While different audiences will focus on different things (political conflict, caltural clash, sexual orientation, remorse and atonement, dispair and hope), this is first and foremost three father-son and mother-daughter stories. German father-and-son pair has Ali the common, earthy retired father and Nejat educated college professor son. Their relationship could have been at least civil and cordial had not the old man's sexual pursuits become increasingly irritating to Nejat. Also German are Susanne and Lotte, in a situation that is not at all uncommon, mother's tradition values against somewhat rebellious daughter. The third pair is Turkish mother Yeter who is very easy to sympathize with, a woman who wants so much for her daughter to escape the vicious cycle of poverty and poor education that she goes to German to become a prostitute to finance Ayten's education back in Turkey. The cruel irony is while Yeter's secret is harmless, Ayten's is not: she is a member of a militant underground resistance group.

The way these three pairs are connect is quite complex but not it any way contrived. It will do both the writer and the audience an injustice to try to describe the award winning plot in the context of IMDb user comments. Suffices to say that the two main connecting points are that Yeter/Ali and Ayten/Lotte. In the first case, after providing sex service to Ali for a period of time, Yeter comes to live with him as his woman. In the second case, Ayten, trying to seek political asylum in Germany, encounters Lotte and they become lovers. These two situations, expectedly, meet with disapprovals from Nejat and Susanne respectively. Two accidental deaths set off a chain of complicated events that see the remaining four characters converging in Turkey.
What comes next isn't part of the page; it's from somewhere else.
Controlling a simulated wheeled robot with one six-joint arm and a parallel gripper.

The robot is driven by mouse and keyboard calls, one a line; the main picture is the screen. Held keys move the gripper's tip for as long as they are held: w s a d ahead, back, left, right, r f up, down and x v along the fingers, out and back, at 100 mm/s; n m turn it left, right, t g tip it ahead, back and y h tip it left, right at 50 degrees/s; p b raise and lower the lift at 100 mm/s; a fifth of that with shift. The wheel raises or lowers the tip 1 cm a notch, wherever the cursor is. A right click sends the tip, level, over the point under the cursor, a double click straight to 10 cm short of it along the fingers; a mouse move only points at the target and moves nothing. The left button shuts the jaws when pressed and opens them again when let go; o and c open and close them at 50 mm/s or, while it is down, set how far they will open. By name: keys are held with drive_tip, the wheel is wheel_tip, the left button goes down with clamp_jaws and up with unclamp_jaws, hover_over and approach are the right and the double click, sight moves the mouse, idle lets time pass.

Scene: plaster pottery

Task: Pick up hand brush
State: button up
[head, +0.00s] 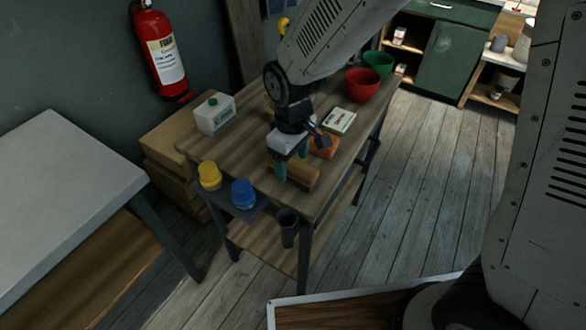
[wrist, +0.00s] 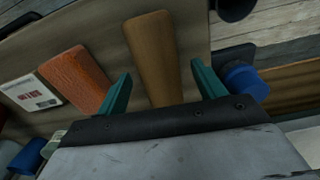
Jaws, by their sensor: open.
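The hand brush, seen as a brown wooden piece (head: 303,176), lies near the front end of the wooden worktable. In the wrist view its tapered wooden body (wrist: 152,52) shows between my two teal fingers; no bristles can be made out. My gripper (head: 291,164) is open and points down over the brush. In the wrist view, my gripper (wrist: 162,72) has one finger on each side of the brush, with visible gaps. Whether the fingertips are level with it is hard to tell.
An orange block (head: 324,147) lies close beside the brush, with a white packet (head: 339,121) behind it.

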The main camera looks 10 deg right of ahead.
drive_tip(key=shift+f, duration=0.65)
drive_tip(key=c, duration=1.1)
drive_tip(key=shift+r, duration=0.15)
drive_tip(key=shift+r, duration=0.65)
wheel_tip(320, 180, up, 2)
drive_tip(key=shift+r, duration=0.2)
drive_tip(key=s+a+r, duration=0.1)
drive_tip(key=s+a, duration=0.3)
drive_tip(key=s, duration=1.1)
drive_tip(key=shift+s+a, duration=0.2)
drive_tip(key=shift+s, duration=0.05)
The story is told in a simple, straightforward fashion that set European films apart from staple Hollywood. "Simple" here is complimentary, as you'll understand after having indigestion from artificial, formulaic Hollywood treatments (e.g. blood seeping out from a body on the floor to make sure that the audience understand that its occupant is dead). This does not mean that cinematic montages are not used. It's just that they are not over-used and are used only at the right time. One example is when Susanne is in a hotel room in Turkey at the beginning of the third "chapter" (there are written chapter titles on the screen at the start of each). Another is the voice-over announcing refusal to Ayten's asylum request overlapping with Lotte's argument with Susanne before leaving home for Turkey.

Spoiler warning notwithstanding, I have already said too much about the movie that is much better left to be enjoyed by the audience as the stories unfold.